▶ **Dataset**:
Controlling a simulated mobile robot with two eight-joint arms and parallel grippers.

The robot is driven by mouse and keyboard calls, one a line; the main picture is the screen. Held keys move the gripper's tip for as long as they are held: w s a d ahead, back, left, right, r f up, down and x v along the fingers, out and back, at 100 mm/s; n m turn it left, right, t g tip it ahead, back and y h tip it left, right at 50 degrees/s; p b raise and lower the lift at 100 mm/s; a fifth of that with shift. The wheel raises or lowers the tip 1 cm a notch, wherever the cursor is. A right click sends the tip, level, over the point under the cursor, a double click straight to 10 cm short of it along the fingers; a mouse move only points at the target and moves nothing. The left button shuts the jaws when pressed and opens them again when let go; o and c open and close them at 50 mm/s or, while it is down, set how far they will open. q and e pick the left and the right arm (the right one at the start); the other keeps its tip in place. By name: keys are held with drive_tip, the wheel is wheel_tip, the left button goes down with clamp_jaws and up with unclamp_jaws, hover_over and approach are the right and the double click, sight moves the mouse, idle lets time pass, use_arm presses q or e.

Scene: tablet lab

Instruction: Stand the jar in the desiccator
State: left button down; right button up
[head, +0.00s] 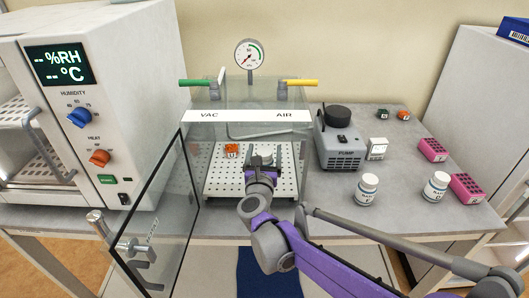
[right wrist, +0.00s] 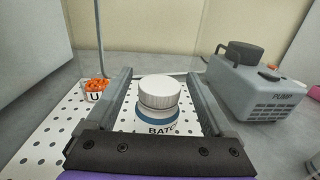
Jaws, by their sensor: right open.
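The desiccator (head: 205,119) is a clear chamber with its glass door (head: 160,215) swung open to the left. Inside lies a white perforated plate (head: 222,185). My right gripper (head: 264,158) reaches through the front over the plate. In the right wrist view a white-lidded jar (right wrist: 158,93) with a blue band and a "BATC…" label stands upright, seemingly on the plate. It is between the fingers of the right gripper (right wrist: 157,76), which are open with small gaps beside it. The jar's base is hidden by the gripper. My left gripper is not in view.
A small cup of orange beads (head: 232,150) stands on the plate, left of the gripper. A pump (head: 341,148) stands right of the chamber. Two white jars, one nearer (head: 367,190) and one farther right (head: 436,187), and pink racks (head: 466,187) stand on the right of the bench.

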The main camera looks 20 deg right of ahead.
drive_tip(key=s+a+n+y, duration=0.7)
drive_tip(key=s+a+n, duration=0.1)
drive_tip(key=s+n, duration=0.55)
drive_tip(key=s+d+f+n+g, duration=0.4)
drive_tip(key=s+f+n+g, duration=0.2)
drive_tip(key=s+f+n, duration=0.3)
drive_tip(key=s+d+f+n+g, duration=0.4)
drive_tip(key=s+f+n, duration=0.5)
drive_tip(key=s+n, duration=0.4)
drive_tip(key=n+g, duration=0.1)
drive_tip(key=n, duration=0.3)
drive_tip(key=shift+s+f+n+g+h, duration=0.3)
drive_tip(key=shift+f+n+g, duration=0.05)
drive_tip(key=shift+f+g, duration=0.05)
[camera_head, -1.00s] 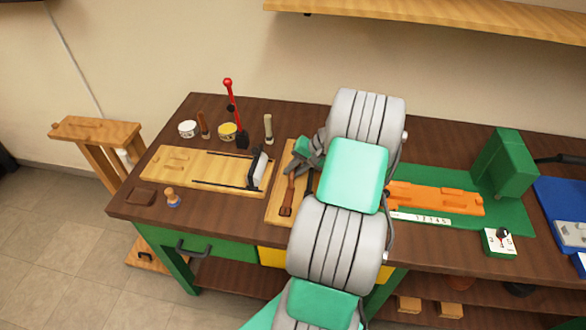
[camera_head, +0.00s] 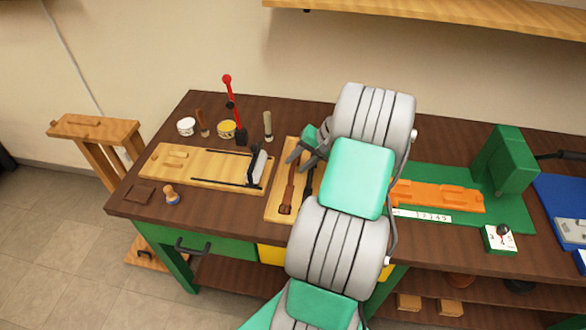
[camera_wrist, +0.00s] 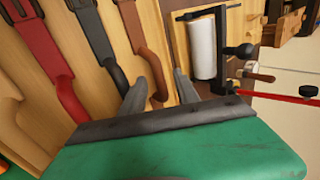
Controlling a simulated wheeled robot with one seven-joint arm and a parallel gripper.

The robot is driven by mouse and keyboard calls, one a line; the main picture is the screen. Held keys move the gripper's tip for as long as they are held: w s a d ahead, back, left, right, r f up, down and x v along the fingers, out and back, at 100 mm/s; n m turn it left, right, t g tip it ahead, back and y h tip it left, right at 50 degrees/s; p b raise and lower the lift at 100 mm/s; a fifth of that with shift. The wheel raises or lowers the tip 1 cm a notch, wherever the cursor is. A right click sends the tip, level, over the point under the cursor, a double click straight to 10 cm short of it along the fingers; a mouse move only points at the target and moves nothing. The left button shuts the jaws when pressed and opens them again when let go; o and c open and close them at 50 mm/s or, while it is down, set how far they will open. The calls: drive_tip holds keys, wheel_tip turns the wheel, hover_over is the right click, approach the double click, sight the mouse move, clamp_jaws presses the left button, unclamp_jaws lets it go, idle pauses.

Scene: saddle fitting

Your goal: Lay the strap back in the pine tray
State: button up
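The pine tray (camera_head: 274,200) lies on the bench, partly hidden by my arm. A brown strap (camera_head: 287,196) lies lengthwise in it. In the wrist view the brown strap (camera_wrist: 139,37) is rightmost, beside a black strap (camera_wrist: 92,35) and a red strap (camera_wrist: 45,55). My gripper (camera_head: 297,158) is over the far part of the tray. In the wrist view my gripper (camera_wrist: 160,88) has its fingers apart, with the brown strap's curved end showing between them. No grip on the strap shows; the exact height above it is unclear.
A wooden board (camera_head: 205,168) with a clamp and white roller (camera_head: 258,165) stands close left of the tray. A red-handled tool (camera_head: 232,105) and a wooden-handled tool (camera_head: 268,125) stand behind. An orange block (camera_head: 437,196) on a green mat lies right.

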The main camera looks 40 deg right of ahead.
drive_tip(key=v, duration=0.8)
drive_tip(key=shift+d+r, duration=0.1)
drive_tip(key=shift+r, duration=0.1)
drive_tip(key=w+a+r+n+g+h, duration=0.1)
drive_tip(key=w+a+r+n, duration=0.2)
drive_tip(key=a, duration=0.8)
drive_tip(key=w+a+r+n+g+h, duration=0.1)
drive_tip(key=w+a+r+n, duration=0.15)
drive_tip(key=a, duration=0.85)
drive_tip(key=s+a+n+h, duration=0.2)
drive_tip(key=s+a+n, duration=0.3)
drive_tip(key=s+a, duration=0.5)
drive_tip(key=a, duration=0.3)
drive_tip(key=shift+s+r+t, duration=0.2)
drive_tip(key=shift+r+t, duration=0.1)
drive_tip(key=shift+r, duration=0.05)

▶ **Work required**: Find how many lines hold the string "Scene", and state that number alone.

▶ **Exercise result**: 2